Written problem: Quote only the lines from the line containing "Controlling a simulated" to the line containing "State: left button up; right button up", with both of those lines included, please, exactly as written.

☆ ☆ ☆ ☆ ☆

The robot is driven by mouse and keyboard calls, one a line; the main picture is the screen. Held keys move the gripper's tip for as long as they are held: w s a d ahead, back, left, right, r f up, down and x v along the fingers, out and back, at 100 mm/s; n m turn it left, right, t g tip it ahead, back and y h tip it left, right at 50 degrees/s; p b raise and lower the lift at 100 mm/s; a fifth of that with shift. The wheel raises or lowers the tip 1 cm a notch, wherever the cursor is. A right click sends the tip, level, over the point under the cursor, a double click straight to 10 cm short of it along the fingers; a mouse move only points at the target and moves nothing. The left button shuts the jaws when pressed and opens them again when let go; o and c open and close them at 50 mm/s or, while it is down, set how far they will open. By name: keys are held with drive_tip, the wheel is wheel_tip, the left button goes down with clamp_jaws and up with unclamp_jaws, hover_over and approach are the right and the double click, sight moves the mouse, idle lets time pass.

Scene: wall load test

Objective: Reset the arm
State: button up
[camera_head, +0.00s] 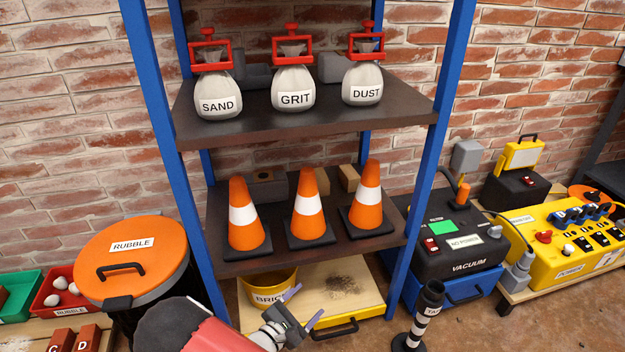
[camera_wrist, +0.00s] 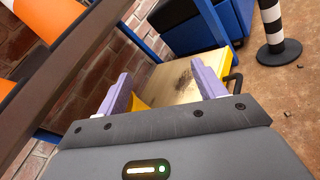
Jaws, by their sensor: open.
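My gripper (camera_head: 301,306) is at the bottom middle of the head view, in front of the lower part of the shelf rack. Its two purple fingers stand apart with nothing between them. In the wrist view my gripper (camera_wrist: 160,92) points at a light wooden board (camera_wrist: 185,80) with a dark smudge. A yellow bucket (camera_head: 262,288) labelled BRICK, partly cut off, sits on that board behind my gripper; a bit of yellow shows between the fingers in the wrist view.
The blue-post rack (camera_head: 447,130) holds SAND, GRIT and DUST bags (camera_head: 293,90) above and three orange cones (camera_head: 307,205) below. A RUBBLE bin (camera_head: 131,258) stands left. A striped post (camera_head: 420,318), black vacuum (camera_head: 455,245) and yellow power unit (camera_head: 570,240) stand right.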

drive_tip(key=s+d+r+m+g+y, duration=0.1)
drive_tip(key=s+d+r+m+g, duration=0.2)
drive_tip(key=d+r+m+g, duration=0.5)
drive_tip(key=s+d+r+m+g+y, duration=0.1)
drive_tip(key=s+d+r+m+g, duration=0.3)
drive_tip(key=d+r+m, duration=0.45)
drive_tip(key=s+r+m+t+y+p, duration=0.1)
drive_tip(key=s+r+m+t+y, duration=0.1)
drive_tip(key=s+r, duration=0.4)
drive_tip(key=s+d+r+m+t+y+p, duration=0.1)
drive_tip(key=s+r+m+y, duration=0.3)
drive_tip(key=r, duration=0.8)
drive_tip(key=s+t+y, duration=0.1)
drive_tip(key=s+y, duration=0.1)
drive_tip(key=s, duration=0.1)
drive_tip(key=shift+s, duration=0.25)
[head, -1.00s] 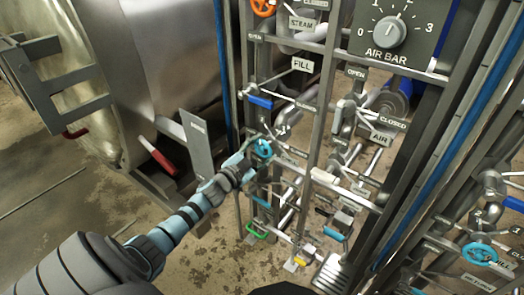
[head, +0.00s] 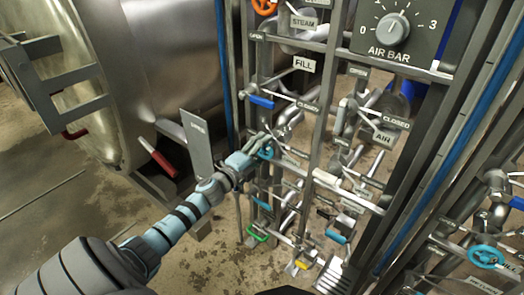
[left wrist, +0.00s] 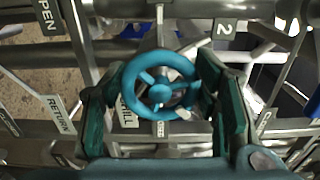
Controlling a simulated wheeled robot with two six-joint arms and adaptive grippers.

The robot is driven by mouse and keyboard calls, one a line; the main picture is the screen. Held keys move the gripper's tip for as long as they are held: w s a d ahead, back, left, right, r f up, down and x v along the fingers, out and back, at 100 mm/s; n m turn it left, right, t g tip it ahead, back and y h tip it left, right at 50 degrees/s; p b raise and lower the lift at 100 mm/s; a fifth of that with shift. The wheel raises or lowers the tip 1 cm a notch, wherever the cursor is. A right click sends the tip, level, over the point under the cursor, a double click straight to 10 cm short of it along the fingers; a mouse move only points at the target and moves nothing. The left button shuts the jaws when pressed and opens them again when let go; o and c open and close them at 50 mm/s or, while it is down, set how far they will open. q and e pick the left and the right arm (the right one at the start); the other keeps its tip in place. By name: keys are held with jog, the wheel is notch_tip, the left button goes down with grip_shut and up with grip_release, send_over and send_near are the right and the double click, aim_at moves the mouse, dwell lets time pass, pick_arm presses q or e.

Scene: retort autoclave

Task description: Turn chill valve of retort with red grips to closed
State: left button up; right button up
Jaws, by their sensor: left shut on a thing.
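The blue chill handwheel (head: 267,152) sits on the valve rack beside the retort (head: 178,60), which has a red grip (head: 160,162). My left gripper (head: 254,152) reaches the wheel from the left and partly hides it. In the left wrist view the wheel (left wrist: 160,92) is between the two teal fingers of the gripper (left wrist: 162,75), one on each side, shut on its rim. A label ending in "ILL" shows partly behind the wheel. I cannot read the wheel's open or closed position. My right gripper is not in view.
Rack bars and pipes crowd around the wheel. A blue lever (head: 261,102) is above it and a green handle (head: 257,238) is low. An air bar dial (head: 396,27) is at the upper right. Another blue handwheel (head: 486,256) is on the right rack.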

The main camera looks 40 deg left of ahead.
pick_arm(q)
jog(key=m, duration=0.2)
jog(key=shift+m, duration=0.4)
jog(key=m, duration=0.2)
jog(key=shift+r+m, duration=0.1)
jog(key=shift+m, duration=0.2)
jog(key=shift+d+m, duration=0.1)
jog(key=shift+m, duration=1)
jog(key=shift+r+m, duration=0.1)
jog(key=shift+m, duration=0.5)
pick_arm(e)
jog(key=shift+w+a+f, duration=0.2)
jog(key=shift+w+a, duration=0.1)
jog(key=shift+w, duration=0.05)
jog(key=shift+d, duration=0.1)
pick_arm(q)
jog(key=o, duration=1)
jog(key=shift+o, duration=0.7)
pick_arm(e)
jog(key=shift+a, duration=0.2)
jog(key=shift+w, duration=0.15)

☆ ☆ ☆ ☆ ☆

Output below:
Controlling a simulated wheeled robot with two six-joint arms and adaptive grippers.

The robot is driven by mouse and keyboard calls, one a line; the main picture is the screen. Held keys move the gripper's tip for as long as they are held: w s a d ahead, back, left, right, r f up, down and x v along the fingers, out and back, at 100 mm/s; n m turn it left, right, t g tip it ahead, back and y h tip it left, right at 50 degrees/s; p b raise and lower the lift at 100 mm/s; a fifth of that with shift. The wheel raises or lowers the tip 1 cm a notch, wherever the cursor is. A right click sends the tip, level, over the point under the cursor, a double click straight to 10 cm short of it along the fingers; a mouse move only points at the target and moves nothing. The left button shuts the jaws when pressed and opens them again when let go; o and c open and close them at 50 mm/s or, while it is down, set how far they will open. q and e pick the left and the right arm (the right one at the start); the other keeps its tip in place. By name: keys are held with jog, the wheel is notch_tip, the left button goes down with grip_shut and up with grip_release, send_over and send_near are the right and the double click, aim_at moves the mouse, dwell lets time pass, pick_arm presses q or e.

Scene: retort autoclave

Task description: Turn chill valve of retort with red grips to closed
State: left button up; right button up

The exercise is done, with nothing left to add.